Your goal ▸ Your task is to reproduce word for word the lines running from the line containing "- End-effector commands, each" to the line containing "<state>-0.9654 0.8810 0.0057", inclusive. Nothing else belongs in the answer.

Source material ▸
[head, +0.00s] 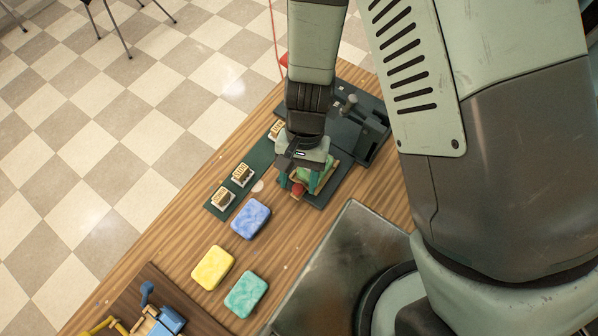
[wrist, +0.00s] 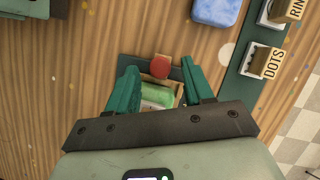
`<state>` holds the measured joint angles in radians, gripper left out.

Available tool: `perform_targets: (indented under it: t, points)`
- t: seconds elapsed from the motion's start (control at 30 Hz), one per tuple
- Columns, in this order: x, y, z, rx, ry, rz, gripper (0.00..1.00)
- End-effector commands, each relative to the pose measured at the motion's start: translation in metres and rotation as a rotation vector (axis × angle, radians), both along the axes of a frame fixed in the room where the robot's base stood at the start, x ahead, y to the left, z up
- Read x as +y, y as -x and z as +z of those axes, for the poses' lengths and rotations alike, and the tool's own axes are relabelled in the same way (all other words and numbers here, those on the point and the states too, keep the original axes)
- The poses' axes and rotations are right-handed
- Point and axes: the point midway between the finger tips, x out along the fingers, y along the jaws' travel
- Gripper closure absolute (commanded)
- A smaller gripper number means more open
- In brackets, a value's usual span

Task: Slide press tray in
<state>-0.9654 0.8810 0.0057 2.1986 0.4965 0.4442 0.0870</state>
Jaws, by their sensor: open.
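The press (head: 352,132), a dark grey machine with a lever, stands at the table's far right. Its tray, a light wooden frame holding a green soap block (wrist: 158,96), lies at the near end of its dark base (head: 318,203), partly under my gripper. A red knob (wrist: 160,67) is on the tray's front; it also shows in the head view (head: 298,190). My gripper (wrist: 159,72) is open, pointing down, its teal fingers on either side of the knob and tray front. Whether they touch the tray, I cannot tell. The gripper bar hides the tray's rear.
A green strip (head: 256,160) with stamps such as DOTS (wrist: 266,62) lies left of the press. Blue (head: 250,219), yellow (head: 212,268) and teal (head: 246,295) soaps lie nearer. A metal plate (head: 345,270) is at right, a blue-yellow device (head: 158,322) lower left.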

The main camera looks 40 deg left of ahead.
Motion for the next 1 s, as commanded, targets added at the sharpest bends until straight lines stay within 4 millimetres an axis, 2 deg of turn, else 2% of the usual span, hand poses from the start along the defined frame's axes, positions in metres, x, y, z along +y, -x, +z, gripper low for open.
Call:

Expected answer ▸
- End-effector commands, each relative to the pose measured at the motion's start: translation in metres and rotation as a rotation vector (axis × angle, radians), both along the axes of a frame fixed in the room where the robot's base stood at the start, x ahead, y to the left, z up
- Read x as +y, y as -x and z as +z of those axes, for the poses' lengths and rotations alike, and the tool's own axes are relabelled in the same way (all other words and numbers here, those on the point and the states too, keep the original axes)
- The poses' axes and rotations are right-handed
- Point and axes: the point midway between the finger tips, x out along the fingers, y along the jaws' travel
- Gripper closure absolute (commanded)
- A smaller gripper number means more open
- In brackets, a value's usual span

Task: Slide press tray in
<state>-0.9654 0.8810 0.0057 2.1986 0.4965 0.4442 0.0870</state>

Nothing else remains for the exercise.